• **Written request**
Copy out the lines of the records below, and only those lines, from the one with "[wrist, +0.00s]" through the one with "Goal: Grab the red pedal", exactly as they appear.

• **Supplied material**
-------
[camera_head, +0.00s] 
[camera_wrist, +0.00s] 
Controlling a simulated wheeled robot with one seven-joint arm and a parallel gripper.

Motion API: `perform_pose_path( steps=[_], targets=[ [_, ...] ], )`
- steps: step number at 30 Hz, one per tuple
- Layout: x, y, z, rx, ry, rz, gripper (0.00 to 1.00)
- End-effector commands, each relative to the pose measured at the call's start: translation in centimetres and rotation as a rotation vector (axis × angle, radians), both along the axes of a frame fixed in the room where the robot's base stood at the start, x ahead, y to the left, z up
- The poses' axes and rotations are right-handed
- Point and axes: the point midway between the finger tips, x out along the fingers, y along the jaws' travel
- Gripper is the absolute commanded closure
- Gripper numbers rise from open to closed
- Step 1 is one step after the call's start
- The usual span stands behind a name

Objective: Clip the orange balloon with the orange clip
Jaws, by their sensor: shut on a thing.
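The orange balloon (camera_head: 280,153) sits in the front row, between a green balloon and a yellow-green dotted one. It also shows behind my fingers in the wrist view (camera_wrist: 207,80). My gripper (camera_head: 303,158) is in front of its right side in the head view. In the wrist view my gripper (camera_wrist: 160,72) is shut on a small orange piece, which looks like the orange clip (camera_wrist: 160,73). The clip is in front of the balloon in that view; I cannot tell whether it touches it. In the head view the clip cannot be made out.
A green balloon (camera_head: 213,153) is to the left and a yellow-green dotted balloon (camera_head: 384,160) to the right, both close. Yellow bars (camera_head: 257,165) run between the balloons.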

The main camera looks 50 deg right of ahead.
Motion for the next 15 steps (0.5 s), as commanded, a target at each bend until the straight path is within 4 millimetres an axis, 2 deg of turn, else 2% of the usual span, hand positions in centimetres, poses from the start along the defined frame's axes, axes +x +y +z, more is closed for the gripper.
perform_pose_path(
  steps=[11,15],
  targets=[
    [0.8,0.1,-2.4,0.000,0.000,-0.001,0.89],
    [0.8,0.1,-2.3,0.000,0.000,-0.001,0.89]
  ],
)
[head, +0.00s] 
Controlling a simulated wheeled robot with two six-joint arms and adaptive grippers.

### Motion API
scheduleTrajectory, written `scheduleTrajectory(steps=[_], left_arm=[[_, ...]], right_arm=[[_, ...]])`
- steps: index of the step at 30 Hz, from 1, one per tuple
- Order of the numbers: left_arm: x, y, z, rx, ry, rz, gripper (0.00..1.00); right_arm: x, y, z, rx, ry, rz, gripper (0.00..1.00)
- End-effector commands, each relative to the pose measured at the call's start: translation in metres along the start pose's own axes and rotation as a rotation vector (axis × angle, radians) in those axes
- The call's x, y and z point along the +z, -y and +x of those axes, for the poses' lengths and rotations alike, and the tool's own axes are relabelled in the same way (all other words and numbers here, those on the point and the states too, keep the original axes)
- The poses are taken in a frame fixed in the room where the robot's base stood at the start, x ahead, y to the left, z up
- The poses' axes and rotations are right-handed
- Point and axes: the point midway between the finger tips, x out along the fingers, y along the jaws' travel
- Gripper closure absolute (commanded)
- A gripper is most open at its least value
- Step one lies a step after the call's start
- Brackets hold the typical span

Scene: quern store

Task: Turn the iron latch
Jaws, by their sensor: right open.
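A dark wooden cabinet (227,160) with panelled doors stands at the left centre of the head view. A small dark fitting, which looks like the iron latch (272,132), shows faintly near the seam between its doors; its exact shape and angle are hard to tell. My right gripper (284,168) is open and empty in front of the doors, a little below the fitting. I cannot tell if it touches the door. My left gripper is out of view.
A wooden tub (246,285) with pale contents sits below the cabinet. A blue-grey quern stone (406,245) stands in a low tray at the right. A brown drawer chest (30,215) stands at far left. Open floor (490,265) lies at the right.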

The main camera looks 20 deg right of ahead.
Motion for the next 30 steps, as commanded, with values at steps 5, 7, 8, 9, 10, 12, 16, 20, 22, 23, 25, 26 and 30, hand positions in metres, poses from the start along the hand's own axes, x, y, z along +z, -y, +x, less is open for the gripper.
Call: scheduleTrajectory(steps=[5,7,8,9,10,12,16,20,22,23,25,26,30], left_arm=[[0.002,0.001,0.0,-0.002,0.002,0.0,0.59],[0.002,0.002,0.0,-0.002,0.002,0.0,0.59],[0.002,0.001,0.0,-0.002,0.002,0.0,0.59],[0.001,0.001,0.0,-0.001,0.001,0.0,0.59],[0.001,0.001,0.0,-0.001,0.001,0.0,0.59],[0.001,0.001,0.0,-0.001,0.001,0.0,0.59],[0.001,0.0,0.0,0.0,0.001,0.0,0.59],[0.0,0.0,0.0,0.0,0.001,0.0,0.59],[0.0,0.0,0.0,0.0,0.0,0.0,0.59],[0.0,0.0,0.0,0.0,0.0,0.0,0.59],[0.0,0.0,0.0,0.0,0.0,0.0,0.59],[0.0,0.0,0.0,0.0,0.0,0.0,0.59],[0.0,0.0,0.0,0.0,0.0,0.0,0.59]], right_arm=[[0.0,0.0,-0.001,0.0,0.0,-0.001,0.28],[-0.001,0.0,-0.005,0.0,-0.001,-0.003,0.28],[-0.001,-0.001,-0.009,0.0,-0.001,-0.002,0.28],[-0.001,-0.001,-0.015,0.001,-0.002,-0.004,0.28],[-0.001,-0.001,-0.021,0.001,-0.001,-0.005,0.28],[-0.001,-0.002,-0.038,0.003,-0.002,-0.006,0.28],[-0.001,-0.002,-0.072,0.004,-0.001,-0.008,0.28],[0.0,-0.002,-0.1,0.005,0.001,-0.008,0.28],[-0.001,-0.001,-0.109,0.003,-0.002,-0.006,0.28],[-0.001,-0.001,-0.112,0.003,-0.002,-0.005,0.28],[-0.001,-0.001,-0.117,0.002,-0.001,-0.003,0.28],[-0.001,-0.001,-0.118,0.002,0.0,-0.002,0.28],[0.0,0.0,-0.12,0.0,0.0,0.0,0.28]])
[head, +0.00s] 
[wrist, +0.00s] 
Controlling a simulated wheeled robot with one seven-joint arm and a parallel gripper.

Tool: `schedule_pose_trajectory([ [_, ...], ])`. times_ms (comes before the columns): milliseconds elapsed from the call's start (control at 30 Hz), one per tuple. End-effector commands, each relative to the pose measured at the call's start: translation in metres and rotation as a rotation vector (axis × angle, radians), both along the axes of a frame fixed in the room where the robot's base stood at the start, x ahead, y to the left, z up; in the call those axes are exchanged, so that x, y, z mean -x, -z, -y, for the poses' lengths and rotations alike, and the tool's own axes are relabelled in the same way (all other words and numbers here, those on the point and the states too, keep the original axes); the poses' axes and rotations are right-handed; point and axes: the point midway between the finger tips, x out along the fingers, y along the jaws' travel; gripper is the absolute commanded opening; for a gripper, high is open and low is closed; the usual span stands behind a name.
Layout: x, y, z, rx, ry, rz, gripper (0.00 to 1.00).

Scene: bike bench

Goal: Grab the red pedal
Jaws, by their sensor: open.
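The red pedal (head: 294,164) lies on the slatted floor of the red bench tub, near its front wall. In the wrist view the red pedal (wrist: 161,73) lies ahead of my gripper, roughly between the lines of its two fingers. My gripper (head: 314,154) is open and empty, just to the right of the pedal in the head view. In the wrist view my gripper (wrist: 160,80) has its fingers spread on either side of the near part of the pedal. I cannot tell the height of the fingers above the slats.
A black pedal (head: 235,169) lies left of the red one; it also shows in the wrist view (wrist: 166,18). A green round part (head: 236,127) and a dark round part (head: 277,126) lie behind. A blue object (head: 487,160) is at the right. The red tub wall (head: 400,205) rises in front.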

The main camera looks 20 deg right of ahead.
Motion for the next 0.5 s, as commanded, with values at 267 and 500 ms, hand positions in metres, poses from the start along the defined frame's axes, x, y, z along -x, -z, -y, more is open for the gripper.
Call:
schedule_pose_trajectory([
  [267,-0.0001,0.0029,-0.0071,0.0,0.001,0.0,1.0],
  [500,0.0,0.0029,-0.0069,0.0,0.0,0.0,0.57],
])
-------
• **Exercise answer**
[wrist, +0.00s] 
Controlling a simulated wheeled robot with one seven-joint arm and a parallel gripper.

Tool: `schedule_pose_trajectory([ [_, ...], ])`. times_ms (comes before the columns): milliseconds elapsed from the call's start (control at 30 Hz), one per tuple. End-effector commands, each relative to the pose measured at the call's start: translation in metres and rotation as a rotation vector (axis × angle, radians), both along the axes of a frame fixed in the room where the robot's base stood at the start, x ahead, y to the left, z up; in the call those axes are exchanged, so that x, y, z mean -x, -z, -y, for the poses' lengths and rotations alike, and the tool's own axes are relabelled in the same way (all other words and numbers here, those on the point and the states too, keep the original axes); the poses' axes and rotations are right-handed; point and axes: the point midway between the finger tips, x out along the fingers, y along the jaws' travel; gripper is the absolute commanded opening; for a gripper, high is open and low is closed; the usual span stands behind a name.
Layout: x, y, z, rx, ry, rz, gripper (0.00 to 1.00).

Scene: bike bench

Goal: Grab the red pedal

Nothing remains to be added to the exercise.